THE REQUEST: Select the lines that contain "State" and copy each of them.

[Rows about robot tasks]
========================

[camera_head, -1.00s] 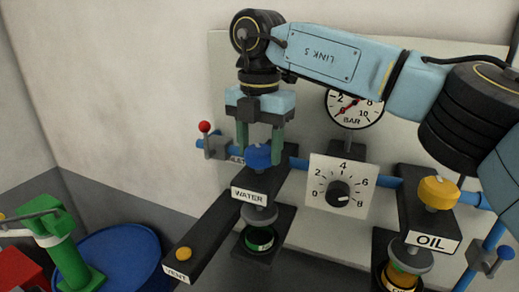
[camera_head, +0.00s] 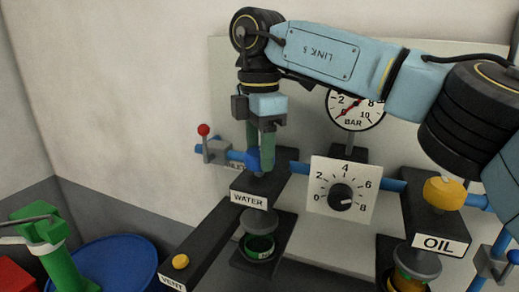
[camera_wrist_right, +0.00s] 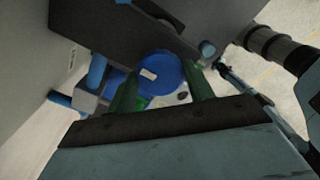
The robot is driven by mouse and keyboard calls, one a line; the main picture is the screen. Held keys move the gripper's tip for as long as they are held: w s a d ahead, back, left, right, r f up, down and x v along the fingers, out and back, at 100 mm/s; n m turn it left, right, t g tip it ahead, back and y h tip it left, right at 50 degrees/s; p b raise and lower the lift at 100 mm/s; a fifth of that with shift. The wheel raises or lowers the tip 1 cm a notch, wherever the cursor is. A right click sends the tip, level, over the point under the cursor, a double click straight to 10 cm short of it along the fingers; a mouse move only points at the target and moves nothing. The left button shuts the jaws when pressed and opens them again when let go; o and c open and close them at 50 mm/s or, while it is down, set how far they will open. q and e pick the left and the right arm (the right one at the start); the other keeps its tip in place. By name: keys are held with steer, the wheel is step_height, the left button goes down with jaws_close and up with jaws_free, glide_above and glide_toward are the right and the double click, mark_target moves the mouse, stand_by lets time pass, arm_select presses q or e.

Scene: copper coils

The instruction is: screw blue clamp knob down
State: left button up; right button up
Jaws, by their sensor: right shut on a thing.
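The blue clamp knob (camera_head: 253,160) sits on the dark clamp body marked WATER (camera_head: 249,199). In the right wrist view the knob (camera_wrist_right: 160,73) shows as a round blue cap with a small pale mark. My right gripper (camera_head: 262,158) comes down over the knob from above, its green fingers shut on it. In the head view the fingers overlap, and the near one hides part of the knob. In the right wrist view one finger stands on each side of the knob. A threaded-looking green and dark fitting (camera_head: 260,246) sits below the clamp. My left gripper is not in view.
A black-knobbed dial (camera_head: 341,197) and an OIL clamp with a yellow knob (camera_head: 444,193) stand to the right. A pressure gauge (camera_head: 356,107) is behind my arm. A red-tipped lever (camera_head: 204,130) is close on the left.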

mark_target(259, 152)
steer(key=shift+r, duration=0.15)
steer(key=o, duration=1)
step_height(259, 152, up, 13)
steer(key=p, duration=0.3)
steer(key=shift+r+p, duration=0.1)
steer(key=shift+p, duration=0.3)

========================

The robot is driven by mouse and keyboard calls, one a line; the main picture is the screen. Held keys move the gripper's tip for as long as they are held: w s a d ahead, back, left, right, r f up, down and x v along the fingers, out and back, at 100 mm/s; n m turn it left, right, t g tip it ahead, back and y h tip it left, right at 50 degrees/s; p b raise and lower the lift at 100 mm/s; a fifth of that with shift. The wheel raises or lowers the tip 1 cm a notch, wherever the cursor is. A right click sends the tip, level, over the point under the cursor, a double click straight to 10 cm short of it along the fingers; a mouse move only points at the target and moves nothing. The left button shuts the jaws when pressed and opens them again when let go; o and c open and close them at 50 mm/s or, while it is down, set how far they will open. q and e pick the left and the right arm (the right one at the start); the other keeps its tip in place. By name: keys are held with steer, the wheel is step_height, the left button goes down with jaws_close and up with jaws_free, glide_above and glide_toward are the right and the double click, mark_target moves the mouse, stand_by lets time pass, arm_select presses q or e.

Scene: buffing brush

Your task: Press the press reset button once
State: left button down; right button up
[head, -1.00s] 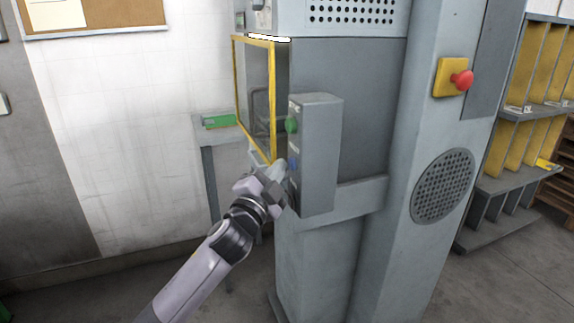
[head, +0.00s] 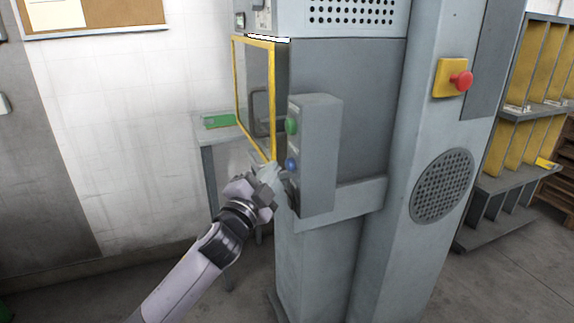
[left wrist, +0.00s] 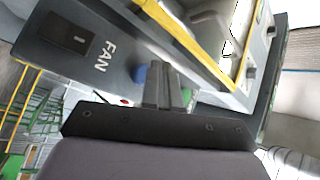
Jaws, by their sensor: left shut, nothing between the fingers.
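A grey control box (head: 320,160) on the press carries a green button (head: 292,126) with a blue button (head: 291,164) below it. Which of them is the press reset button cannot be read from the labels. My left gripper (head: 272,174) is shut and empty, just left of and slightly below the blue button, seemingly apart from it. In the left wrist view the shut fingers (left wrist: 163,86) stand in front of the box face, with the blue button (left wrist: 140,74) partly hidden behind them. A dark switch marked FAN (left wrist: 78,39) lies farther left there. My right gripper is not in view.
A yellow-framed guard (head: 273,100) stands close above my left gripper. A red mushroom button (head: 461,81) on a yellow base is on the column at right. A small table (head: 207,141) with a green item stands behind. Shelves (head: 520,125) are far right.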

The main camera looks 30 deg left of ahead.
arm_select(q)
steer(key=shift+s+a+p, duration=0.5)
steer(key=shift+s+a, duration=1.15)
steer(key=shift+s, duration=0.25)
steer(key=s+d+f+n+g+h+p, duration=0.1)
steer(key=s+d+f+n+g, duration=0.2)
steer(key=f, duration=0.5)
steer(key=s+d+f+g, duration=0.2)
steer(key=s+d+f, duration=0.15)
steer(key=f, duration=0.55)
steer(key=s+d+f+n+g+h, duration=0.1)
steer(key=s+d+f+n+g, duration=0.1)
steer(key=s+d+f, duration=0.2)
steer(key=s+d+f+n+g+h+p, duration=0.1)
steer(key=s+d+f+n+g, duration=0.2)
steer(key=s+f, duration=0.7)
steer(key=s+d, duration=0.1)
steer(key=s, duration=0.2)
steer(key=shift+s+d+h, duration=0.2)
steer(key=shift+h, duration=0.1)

========================

REPLY TO THE TASK:
State: left button up; right button up
State: left button down; right button up

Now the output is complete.